◆ **STATED PROBLEM**
Pull out every line containing the string "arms".

[Robot task records]
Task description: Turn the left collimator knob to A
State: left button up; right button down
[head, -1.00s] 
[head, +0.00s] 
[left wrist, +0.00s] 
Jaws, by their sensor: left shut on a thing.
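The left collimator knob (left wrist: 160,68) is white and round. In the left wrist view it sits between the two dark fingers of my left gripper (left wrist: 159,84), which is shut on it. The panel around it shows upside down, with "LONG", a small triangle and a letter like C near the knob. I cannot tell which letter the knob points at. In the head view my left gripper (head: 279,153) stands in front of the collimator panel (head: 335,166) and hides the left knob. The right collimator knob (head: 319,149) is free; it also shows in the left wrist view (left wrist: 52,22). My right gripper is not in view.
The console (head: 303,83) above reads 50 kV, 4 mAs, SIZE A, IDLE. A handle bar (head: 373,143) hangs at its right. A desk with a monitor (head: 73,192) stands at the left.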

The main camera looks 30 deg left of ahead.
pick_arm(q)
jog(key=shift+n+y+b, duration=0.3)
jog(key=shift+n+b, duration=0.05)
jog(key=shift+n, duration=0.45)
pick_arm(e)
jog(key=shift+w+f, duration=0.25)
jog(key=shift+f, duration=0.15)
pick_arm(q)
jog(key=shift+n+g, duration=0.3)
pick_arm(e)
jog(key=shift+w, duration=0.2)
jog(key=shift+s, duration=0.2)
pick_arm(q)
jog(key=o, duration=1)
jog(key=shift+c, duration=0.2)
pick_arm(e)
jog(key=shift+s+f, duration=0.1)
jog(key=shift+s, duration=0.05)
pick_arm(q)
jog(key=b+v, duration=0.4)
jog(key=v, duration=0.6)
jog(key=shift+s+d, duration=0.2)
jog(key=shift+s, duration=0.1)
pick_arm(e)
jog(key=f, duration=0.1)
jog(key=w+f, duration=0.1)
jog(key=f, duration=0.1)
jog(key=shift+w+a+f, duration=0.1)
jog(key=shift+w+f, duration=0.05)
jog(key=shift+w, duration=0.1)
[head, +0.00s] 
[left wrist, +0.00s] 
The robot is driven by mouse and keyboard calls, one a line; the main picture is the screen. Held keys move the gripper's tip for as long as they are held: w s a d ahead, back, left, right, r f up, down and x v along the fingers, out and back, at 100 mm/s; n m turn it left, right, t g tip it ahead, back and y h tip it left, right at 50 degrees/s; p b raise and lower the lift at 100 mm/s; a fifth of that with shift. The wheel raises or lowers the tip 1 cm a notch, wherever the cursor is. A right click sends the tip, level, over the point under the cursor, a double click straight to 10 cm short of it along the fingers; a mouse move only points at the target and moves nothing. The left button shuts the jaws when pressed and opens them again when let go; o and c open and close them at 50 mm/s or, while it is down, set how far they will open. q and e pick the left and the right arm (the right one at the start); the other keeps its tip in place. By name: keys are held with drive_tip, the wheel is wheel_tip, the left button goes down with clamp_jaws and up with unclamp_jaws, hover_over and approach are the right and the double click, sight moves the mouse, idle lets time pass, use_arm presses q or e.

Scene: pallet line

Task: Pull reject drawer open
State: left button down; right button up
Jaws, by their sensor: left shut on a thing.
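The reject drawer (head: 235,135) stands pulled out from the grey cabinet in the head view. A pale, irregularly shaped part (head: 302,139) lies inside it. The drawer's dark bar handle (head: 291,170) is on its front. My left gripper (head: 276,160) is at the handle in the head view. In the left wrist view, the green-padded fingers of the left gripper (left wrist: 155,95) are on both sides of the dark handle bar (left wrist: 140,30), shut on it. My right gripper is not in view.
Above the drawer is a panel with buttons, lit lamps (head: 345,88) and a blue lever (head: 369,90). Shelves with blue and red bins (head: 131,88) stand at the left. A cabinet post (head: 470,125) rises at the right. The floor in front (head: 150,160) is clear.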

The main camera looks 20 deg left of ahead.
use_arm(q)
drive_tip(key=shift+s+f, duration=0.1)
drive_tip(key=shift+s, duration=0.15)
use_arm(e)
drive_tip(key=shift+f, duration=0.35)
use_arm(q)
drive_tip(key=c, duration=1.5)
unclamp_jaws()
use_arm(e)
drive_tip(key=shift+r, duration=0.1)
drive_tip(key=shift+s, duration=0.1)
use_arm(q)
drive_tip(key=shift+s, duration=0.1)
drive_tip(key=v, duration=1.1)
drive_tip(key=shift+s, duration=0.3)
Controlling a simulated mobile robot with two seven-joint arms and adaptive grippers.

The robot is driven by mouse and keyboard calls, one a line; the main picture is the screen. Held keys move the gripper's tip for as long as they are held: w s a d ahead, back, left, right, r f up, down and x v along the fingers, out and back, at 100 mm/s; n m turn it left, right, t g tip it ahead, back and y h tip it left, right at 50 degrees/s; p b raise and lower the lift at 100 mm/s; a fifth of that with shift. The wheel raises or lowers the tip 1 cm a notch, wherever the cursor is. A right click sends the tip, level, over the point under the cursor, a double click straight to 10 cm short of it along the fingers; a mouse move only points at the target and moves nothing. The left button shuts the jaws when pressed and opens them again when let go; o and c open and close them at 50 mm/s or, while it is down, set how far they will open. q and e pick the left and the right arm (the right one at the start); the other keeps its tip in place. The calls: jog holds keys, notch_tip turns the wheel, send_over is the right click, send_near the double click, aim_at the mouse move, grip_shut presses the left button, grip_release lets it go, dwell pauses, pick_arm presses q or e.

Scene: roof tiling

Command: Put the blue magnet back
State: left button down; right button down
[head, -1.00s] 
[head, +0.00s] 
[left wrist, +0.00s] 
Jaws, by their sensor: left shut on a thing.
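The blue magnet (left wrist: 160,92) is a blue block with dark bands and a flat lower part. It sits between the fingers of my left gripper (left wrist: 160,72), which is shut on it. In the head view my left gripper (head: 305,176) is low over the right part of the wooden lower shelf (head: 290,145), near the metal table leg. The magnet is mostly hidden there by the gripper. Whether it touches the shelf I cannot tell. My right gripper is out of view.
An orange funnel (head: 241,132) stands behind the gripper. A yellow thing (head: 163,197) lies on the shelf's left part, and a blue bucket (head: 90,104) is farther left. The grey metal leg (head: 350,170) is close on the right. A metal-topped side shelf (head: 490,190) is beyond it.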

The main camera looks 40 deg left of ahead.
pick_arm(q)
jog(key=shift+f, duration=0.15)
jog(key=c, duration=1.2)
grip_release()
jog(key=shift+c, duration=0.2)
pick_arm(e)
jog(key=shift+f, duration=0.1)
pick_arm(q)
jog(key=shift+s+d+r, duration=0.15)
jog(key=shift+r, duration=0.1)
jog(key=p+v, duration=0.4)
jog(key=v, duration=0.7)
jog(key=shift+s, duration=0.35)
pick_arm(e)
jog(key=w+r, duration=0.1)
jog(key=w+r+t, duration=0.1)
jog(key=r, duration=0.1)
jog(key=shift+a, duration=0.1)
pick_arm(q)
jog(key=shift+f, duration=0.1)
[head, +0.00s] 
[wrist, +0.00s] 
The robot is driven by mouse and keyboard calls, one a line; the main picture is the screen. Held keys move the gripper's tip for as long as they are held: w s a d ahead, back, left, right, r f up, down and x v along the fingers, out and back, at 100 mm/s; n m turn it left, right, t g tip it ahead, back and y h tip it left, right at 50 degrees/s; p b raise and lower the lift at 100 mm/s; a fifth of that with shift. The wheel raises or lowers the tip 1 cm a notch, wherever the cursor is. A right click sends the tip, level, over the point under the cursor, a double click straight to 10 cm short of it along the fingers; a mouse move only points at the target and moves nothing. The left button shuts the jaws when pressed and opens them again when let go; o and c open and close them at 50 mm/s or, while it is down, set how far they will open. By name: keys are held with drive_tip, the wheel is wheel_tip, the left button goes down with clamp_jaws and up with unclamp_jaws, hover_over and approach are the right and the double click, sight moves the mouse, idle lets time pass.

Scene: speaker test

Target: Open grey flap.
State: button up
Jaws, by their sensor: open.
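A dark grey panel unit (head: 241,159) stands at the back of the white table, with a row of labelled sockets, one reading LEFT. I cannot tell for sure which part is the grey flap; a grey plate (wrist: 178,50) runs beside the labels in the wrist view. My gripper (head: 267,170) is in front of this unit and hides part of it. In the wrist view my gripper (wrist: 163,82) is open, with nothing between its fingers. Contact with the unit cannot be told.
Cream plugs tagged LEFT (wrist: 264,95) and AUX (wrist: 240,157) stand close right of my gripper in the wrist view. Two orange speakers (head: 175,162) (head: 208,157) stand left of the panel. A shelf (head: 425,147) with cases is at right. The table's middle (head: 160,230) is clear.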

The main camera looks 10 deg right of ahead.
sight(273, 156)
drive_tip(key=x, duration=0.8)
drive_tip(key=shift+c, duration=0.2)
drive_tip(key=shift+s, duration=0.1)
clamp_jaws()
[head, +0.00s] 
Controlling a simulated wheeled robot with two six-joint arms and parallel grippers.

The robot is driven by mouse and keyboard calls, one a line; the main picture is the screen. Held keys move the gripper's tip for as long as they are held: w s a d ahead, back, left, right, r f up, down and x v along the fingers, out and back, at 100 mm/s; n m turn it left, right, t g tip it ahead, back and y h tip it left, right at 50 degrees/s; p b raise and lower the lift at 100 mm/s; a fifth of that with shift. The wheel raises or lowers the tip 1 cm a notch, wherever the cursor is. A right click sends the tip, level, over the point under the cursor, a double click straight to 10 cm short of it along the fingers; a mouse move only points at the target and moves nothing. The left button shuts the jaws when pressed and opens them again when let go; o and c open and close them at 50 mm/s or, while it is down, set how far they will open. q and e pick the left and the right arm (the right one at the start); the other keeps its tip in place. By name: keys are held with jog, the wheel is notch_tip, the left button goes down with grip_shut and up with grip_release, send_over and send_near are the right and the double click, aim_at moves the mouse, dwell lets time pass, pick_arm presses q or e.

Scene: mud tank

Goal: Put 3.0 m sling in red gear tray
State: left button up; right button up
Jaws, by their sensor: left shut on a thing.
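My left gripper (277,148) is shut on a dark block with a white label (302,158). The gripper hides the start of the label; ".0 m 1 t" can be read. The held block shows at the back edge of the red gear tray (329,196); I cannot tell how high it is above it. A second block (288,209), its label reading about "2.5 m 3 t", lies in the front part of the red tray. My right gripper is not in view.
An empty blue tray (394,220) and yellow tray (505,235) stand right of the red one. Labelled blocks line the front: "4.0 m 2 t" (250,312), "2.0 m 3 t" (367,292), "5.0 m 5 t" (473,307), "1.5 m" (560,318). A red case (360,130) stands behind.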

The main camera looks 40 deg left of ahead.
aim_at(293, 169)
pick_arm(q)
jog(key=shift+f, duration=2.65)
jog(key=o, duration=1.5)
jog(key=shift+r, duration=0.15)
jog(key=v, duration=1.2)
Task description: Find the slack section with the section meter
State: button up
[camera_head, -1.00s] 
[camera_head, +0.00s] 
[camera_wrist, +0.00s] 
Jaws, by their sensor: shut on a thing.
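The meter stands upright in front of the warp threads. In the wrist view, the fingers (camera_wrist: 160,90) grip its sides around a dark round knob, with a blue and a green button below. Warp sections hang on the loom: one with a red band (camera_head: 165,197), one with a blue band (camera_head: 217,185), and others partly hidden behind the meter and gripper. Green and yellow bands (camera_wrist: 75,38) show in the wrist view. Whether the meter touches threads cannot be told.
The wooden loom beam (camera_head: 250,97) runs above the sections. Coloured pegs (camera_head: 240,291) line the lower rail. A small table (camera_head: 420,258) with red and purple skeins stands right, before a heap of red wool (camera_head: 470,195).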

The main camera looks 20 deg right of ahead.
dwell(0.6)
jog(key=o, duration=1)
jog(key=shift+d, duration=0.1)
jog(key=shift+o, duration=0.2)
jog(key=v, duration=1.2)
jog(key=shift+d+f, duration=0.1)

◆ **SOLUTION TO THE PROBLEM**
Controlling a simulated mobile robot with two seven-joint arms and adaptive grippers.
Controlling a simulated wheeled robot with two six-joint arms and parallel grippers.

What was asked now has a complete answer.